--- START PROVIDED ENTRIES ---
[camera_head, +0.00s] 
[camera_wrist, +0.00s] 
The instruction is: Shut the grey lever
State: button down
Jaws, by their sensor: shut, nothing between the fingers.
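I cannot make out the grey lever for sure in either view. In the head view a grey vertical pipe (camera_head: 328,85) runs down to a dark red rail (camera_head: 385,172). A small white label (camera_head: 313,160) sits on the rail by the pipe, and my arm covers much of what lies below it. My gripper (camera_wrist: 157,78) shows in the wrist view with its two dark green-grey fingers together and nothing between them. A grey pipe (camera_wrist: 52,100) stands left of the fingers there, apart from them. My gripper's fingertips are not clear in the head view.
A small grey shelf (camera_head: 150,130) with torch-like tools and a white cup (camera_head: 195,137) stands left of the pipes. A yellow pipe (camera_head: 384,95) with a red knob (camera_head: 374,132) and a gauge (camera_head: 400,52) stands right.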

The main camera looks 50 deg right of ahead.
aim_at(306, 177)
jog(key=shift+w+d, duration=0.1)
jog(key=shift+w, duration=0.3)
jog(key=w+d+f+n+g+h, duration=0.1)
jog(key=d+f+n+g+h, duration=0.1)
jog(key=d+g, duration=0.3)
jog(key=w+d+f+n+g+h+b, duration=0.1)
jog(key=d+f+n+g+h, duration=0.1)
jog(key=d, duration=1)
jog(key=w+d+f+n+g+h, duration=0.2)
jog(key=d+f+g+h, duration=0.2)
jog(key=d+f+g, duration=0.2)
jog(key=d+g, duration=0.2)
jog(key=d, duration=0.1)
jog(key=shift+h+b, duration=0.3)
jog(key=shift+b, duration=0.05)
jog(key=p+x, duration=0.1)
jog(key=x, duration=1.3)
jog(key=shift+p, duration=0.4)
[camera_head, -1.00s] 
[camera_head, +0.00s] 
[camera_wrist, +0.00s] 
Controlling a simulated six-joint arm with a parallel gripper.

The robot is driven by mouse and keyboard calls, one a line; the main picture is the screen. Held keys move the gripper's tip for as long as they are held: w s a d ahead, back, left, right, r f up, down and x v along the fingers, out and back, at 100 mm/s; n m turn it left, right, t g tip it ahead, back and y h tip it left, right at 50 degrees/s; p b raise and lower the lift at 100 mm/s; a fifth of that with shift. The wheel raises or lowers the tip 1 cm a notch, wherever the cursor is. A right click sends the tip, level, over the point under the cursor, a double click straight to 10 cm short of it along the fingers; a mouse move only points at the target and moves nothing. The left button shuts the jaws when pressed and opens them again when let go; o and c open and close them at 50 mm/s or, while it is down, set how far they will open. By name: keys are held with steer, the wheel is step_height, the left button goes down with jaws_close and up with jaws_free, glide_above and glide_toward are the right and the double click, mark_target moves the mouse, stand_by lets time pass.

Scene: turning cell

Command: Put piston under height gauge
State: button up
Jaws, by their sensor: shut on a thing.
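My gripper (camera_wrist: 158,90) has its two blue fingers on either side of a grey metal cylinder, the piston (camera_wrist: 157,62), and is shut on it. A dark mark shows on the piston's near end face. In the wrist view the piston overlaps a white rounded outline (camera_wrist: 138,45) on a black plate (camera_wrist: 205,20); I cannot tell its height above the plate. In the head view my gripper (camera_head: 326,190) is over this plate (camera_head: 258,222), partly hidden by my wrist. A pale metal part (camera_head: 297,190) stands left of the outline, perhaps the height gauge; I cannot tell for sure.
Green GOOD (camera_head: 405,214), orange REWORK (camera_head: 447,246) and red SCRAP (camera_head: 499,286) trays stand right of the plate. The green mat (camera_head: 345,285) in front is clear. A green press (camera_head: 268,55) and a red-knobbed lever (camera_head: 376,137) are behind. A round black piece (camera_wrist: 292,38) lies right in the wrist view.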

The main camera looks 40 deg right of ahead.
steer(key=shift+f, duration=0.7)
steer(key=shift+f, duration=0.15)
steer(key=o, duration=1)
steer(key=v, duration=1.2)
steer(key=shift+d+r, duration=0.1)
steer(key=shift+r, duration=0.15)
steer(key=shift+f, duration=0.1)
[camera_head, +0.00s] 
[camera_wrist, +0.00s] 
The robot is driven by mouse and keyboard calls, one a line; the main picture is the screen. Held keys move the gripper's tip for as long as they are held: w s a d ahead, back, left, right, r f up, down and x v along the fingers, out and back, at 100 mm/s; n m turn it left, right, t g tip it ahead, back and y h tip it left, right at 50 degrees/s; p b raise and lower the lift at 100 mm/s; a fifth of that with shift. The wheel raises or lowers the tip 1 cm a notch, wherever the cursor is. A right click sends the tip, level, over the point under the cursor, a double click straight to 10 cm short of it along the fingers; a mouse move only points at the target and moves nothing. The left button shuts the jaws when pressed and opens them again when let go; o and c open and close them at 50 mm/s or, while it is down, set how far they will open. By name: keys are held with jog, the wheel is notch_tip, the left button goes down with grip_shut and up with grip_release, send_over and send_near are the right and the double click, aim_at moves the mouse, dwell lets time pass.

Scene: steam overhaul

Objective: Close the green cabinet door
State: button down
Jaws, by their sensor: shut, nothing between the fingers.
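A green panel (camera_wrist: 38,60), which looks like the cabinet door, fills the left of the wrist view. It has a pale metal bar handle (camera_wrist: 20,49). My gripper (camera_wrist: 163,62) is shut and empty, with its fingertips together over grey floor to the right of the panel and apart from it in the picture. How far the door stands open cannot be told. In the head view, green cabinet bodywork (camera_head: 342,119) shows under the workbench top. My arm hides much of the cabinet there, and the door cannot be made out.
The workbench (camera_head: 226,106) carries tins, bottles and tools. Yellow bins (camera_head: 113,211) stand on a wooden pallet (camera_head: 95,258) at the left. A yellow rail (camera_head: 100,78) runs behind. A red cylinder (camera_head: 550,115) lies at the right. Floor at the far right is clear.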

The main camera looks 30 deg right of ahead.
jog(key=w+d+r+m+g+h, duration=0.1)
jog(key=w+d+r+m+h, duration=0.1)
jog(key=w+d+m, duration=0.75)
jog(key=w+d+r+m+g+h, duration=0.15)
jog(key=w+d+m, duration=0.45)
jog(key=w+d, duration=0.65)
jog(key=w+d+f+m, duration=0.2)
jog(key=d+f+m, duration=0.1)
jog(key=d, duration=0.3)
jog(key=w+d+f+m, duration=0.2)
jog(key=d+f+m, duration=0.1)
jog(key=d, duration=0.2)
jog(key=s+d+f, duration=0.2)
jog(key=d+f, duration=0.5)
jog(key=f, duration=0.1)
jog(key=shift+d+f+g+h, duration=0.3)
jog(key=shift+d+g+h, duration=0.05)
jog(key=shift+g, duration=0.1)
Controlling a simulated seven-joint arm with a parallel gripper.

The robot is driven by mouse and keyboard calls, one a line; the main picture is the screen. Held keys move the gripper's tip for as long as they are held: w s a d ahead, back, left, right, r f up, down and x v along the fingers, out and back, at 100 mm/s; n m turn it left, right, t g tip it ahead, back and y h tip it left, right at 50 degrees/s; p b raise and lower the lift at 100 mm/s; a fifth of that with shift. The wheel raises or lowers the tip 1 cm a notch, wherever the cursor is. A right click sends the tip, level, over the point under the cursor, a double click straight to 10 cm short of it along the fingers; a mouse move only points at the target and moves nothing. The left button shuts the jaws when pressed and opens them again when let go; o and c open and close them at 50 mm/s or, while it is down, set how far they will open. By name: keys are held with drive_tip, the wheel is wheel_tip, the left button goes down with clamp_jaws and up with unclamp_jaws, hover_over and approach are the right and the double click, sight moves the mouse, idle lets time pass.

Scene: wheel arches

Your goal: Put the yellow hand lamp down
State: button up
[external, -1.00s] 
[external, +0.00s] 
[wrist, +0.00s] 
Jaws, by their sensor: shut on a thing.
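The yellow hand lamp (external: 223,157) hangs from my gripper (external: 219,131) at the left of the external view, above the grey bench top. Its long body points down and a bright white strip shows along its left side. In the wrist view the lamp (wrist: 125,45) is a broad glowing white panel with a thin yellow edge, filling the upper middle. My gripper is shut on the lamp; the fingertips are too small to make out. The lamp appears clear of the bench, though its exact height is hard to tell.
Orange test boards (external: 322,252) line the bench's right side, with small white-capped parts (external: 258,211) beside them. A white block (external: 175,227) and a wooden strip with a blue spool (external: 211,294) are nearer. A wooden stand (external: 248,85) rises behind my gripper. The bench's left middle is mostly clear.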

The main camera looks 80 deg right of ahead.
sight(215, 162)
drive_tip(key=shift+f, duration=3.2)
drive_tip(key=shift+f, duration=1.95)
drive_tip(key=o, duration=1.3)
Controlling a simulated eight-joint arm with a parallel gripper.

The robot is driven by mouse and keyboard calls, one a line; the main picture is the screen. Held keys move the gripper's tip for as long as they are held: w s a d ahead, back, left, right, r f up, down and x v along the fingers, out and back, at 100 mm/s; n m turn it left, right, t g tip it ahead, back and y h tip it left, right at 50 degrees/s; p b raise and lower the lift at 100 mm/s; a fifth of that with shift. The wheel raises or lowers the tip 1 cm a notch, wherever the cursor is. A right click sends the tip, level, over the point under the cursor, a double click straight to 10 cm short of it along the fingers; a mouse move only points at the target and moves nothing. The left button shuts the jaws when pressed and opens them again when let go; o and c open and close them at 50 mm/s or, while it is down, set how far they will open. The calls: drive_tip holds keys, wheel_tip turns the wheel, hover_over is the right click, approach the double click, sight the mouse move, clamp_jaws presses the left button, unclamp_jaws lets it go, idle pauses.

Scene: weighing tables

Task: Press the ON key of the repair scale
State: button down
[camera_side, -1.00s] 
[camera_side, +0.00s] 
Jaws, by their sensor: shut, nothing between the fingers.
--- END PROVIDED ENTRIES ---
INSTRUCTIONS FOR THE TASK: Look through the data and show every line containing "Controlling".

EXERCISE RESPONSE:
Controlling a simulated six-joint arm with a parallel gripper.
Controlling a simulated seven-joint arm with a parallel gripper.
Controlling a simulated eight-joint arm with a parallel gripper.

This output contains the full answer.